Государство и глобализация

Георгий Дерлугьян
Социолог и публицист
18 декабря 2000, 00:00

Государство эффективно тогда, когда защищает и пестует социально-экономические уклады не прошлого, а будущего

Развернувшаяся на страницах журнала "Эксперт" полемика Петра Щедровицкого и Максима Соколова (см., соответственно, статьи "Бунт капиталов" в N23 от 19 июня и "Прогресс - это симптом" в N29 от 14 августа 2000 года) весьма показательна. Она отражает ералаш, царящий в российском идеологическом поле. Легко узнаваемые стилистики дискуссантов, не говоря уж об их полемических аргументах, на первый взгляд прямо противоположны. Щедровицкий утверждает, что в мире сегодня изменилось ровным счетом все, и России надо решиться на некий исторический прыжок, чтобы поспеть за ширящейся глобализацией и ускоряющимся научно-техническим прогрессом.
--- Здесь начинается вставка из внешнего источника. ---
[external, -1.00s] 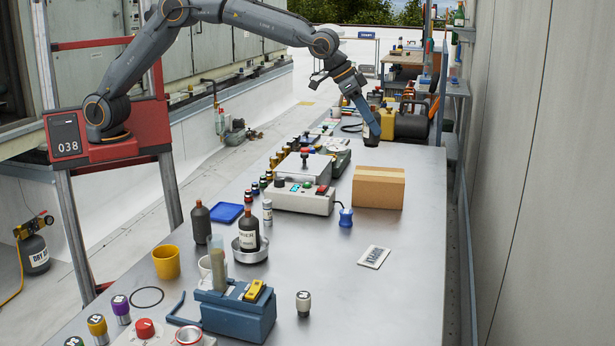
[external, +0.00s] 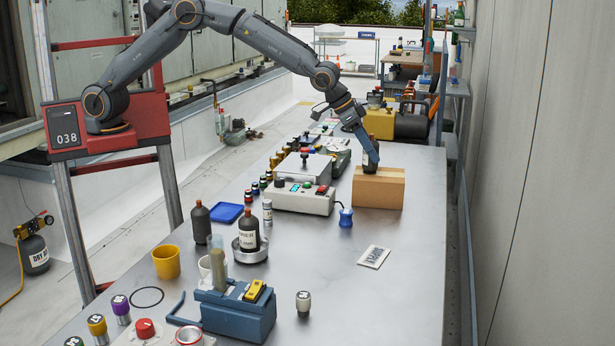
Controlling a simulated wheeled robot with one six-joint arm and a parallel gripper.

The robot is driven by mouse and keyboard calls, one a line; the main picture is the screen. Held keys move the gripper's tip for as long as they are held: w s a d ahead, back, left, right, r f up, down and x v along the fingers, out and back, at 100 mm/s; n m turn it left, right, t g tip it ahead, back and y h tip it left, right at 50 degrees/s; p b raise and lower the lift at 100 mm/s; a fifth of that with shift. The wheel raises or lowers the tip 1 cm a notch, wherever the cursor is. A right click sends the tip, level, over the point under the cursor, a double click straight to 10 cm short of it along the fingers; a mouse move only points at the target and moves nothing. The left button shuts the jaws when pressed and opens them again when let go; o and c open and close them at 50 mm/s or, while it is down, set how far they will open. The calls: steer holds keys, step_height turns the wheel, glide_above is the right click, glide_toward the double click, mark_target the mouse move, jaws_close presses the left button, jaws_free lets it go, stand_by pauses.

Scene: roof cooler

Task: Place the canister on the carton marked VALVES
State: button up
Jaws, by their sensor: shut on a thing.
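The brown cardboard carton (external: 378,189) stands on the grey workbench, right of centre in the external view. No VALVES marking can be read on the faces I see. My gripper (external: 371,154) is shut on a small dark canister (external: 370,168), mostly hidden by the fingers. The canister looks upright, over the back left part of the carton's top. I cannot tell whether its base touches the carton or is just above or behind it.
A white control box (external: 303,198) stands left of the carton, with a blue-handled item (external: 346,216) in front. A small white sign (external: 374,257) lies nearer. A yellow and black machine (external: 402,122) stands behind. The bench's right front is mostly clear.

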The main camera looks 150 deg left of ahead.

Из чего делается вывод, что государства устарели, и осуществление прогресса должно перейти к инженерно-управленческой элите, мыслящей принципиально новыми категориями.

За вычетом технотронной риторики рецептура Щедровицкого проста и в самом деле известна еще с 30-х годов XIX века и лондонского Реформ-клуба. В ее основе лежат две идеи, типичные для эпохи научно-технического прогресса вот уже двести лет. Во-первых, это линейное представление о развитии исторических систем, подразумевающее, что весь мир движется по одной и той же прямой неизменно вверх, а кто не так движется, тот сам виноват. Во-вторых, авангардный инженерно-технический подход к социальной регуляции, согласно которому отбираемая по талантам реформаторская элита просто обязана заступить на место прежних своекорыстных либо близоруких правителей и привести все человечество к вершинам прогресса. Вопрос о власти и материальных привилегиях здесь будто и не стоял.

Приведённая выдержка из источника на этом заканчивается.